A debate on low carbon regulations resulted in more disagreements than agreements for the members of the council. Some of them stood out and expressed their opinion more clearly than others. Most ministers agree that there is a big gap which separates developed countries and less-developed countries. During the day people had the impression that the Council was not on a good way to reach an agreement, as some of the members . Yet, as stated by the minister of Italy, during yesterday’s press conference, the council found its ways of communication and build a bridge to connect the two sides of the gap. The question here is „how?“.
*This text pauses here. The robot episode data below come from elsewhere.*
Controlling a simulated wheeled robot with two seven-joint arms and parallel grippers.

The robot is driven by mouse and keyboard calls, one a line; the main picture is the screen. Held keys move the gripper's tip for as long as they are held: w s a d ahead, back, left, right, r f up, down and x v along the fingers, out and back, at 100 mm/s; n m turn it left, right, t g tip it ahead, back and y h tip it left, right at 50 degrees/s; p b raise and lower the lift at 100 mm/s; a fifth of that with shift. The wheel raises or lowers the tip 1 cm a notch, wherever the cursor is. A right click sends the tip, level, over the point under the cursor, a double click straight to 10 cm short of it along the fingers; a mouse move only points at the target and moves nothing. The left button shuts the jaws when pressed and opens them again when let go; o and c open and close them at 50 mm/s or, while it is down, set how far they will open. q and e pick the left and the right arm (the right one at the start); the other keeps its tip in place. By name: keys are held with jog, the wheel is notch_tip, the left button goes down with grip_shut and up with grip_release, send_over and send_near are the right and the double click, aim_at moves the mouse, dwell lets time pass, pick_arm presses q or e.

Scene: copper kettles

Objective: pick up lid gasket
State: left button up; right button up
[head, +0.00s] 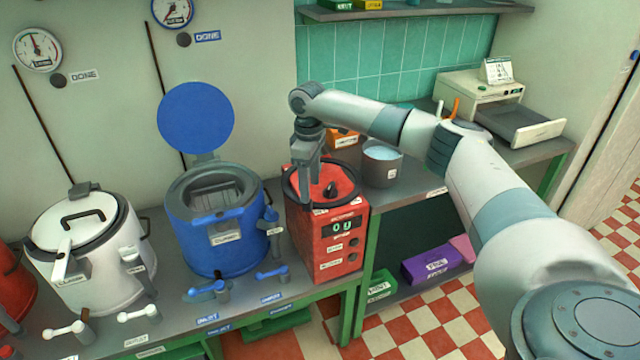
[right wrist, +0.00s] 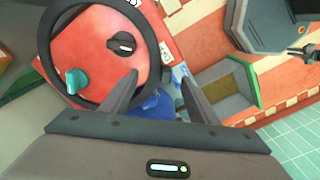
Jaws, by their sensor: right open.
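The lid gasket looks to be the black ring (head: 357,184) lying on top of the red machine (head: 345,240). The ring (right wrist: 46,38) also shows large in the right wrist view, around a black knob (right wrist: 123,43) and a teal knob (right wrist: 76,80). My right gripper (head: 308,192) points down over the left part of the ring in the head view. In the right wrist view its fingers (right wrist: 158,76) are apart and empty, with the ring's near right rim appearing between the tips. I cannot tell how far above it they are. My left gripper is not in view.
A blue kettle (head: 205,235) with its round lid (head: 196,117) raised stands left of the red machine. A white kettle (head: 95,262) is further left. A grey pot (head: 381,168) stands close on the right. A shelf below holds a purple box (head: 432,265).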

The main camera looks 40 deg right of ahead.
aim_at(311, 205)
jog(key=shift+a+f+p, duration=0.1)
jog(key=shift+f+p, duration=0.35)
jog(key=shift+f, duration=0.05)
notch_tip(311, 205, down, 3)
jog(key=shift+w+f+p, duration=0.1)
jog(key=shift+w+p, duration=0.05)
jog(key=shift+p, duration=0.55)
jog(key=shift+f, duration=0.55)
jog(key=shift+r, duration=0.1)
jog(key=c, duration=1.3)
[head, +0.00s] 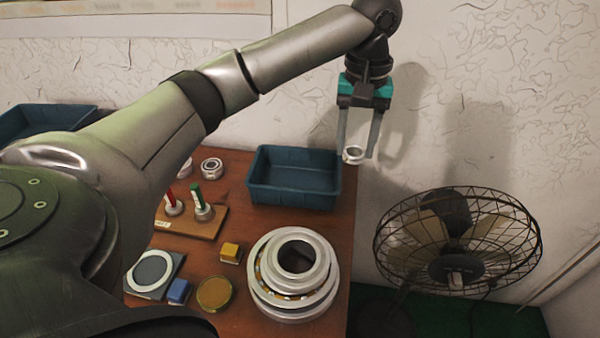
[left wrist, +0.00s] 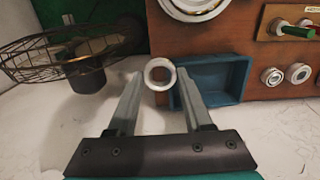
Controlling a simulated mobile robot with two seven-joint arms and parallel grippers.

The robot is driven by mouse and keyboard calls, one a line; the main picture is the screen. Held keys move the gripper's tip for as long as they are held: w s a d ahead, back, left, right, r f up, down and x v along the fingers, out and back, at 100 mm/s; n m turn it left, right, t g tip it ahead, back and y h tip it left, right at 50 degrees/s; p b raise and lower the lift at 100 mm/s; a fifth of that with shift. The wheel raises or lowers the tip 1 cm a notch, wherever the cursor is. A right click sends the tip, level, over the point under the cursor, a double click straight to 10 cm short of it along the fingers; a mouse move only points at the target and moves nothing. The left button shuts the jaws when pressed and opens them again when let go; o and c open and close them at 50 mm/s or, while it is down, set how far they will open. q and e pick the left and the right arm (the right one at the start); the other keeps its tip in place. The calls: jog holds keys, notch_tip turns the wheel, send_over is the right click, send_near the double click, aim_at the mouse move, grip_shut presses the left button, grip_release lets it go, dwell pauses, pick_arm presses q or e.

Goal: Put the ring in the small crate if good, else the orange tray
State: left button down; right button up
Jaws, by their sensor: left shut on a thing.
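My left gripper (head: 357,152) hangs at the right of the head view, fingers down, with a small pale metal ring (head: 353,155) between its fingertips. The same ring shows face-on in the left wrist view (left wrist: 148,76), its hole open. A blue crate (head: 292,196) stands at the table's back right corner, just left of the held ring; it looks empty. It also shows in the left wrist view (left wrist: 247,82). Another blue crate (head: 45,119) is at the far left, partly hidden by my arm. I see no orange tray. My right gripper is out of view.
The wooden table (head: 232,292) holds a large stacked bearing (head: 320,290), a board with red and green handled pins (head: 190,220), small blocks, a round tin and other rings (head: 211,166). A caged fan (head: 458,240) stands right of the table. A wall is behind.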

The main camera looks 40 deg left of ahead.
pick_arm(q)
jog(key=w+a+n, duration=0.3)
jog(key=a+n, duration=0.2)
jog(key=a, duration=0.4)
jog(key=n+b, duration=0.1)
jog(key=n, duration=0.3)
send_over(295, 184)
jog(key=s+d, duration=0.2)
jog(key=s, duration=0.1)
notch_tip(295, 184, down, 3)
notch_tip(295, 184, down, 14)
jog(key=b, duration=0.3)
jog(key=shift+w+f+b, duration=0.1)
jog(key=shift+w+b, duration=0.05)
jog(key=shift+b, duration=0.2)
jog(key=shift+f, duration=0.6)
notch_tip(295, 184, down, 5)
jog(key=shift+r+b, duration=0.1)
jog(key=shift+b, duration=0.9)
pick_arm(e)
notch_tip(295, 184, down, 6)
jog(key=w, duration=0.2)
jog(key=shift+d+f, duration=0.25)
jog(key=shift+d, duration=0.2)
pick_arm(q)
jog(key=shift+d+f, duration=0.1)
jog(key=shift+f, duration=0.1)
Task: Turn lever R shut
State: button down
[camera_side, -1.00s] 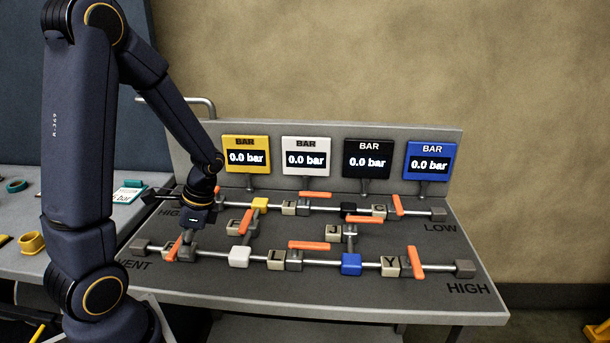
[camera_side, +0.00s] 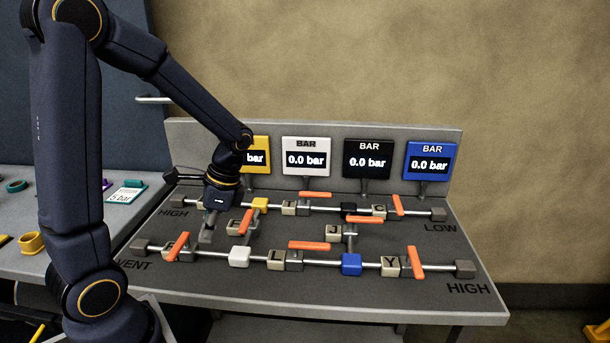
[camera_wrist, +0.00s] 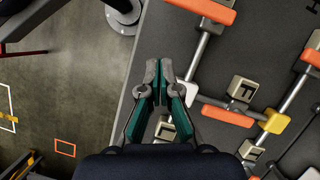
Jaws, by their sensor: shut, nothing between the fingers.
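The lever at the bottom left of the panel (camera_side: 177,247) has an orange handle lying aslant across the near pipe. The tag beside it is small and looks like R, but I cannot read it surely. My gripper (camera_side: 207,237) points down just behind and to the right of that lever, left of the middle crosspiece lever (camera_side: 249,222). In the wrist view my gripper (camera_wrist: 161,72) has its fingertips together with nothing between them. A tag block (camera_wrist: 165,129) shows partly behind the fingers there. I see no contact with any lever.
Other orange levers on tagged blocks stand close by, including lever L (camera_side: 308,245) and lever Y (camera_side: 417,262). A white block (camera_side: 238,257) and a yellow block (camera_side: 260,204) sit on the pipes. Gauges stand along the back; the black one (camera_side: 368,161) reads 0.0 bar.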

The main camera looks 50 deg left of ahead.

Already in the opening statement, the minister of Italy advocated helping poorer countries meeting the necessities of the regulations, countries such as Greece. Greece‘s minister seemed to focus on new ideas about the allowances, by being against their removal. Further, he was asking to remove an equal amount from both free and auctionable allowances. About that, the minister had to face not only every other of his colleagues (especially the Swedish representative) but also the commissioner himself. Due to the situation, separation into smaller groups took place. A Benelux-alliance had been more or less secretly formed which might result in future problems. The questions is how did they get to agree on the regulations, even if the ministers themselves were unsure? The answer is Finnland. “All of you promised”, was a game-changing point, made by the minister of Finland, referring to the Paris Agreement of 2015.
There, the general agreement was on the much debated “2.2%”, and even if some countries stated that they feel more comfortable to speak their minds while others reasoned by saying that not maintaining the Paris Agreement’s aspects wouldn‘t have consequences for us, Finland seemed to have hit a weak spot. ‚After that, it was basically over‘ as said by the Minister of Luxemburg. So it seemed indeed.